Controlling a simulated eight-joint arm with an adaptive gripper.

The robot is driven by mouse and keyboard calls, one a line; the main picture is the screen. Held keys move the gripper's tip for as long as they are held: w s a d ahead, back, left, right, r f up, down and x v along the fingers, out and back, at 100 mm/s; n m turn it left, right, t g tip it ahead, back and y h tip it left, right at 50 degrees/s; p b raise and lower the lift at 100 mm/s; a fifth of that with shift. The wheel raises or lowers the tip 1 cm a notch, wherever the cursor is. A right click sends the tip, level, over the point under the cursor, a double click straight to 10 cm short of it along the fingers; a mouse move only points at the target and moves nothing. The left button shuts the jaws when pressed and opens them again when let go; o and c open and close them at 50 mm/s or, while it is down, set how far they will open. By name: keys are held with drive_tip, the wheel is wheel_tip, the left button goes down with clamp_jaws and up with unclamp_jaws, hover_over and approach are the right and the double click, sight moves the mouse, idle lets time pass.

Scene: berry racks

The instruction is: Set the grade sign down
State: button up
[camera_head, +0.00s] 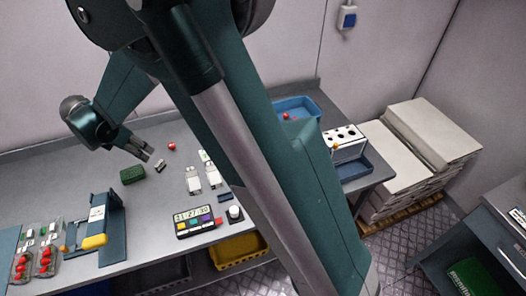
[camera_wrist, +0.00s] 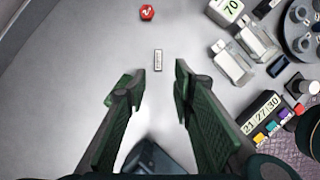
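A small pale block with a dark edge, likely the grade sign (camera_head: 160,165), rests on the grey worktop. In the wrist view it shows from above as a narrow whitish piece (camera_wrist: 158,60) with faint marks I cannot read. My gripper (camera_head: 147,154) is close to it, at its upper left in the head view. In the wrist view my gripper (camera_wrist: 159,79) is open, its two fingers wide apart with nothing between the tips. The pale block lies just beyond the fingertips, apart from both.
A red piece (camera_wrist: 147,12) lies farther out. A dark green block (camera_head: 132,174) sits left of the pale one. Clear containers (camera_wrist: 232,62) and a display unit (camera_head: 195,221) stand to the right. Bare worktop (camera_wrist: 95,60) surrounds the pale block. A blue tray (camera_head: 297,105) is farther right.

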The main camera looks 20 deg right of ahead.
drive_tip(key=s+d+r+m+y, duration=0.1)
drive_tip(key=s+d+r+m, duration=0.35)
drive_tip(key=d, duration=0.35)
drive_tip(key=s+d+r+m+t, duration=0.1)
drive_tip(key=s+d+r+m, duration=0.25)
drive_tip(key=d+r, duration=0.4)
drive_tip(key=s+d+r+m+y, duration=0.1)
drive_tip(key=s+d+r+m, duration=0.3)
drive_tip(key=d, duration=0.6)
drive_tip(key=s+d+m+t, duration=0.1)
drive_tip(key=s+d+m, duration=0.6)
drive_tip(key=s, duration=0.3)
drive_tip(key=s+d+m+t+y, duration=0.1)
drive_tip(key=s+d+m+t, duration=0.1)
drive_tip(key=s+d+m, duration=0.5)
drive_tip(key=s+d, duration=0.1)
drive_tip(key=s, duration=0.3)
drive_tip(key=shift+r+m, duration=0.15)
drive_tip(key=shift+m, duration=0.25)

- **What you need to do**
List all lines holding the string "button".

- **Complete response**
The robot is driven by mouse and keyboard calls, one a line; the main picture is the screen. Held keys move the gripper's tip for as long as they are held: w s a d ahead, back, left, right, r f up, down and x v along the fingers, out and back, at 100 mm/s; n m turn it left, right, t g tip it ahead, back and y h tip it left, right at 50 degrees/s; p b raise and lower the lift at 100 mm/s; a fifth of that with shift. The wheel raises or lowers the tip 1 cm a notch, wherever the cursor is. A right click sends the tip, level, over the point under the cursor, a double click straight to 10 cm short of it along the fingers; a mouse move only points at the target and moves nothing. The left button shuts the jaws when pressed and opens them again when let go; o and c open and close them at 50 mm/s or, while it is down, set how far they will open. By name: keys are held with drive_tip, the wheel is wheel_tip, the left button goes down with clamp_jaws and up with unclamp_jaws, hover_over and approach are the right and the double click, sight moves the mouse, idle lets time pass.
State: button up

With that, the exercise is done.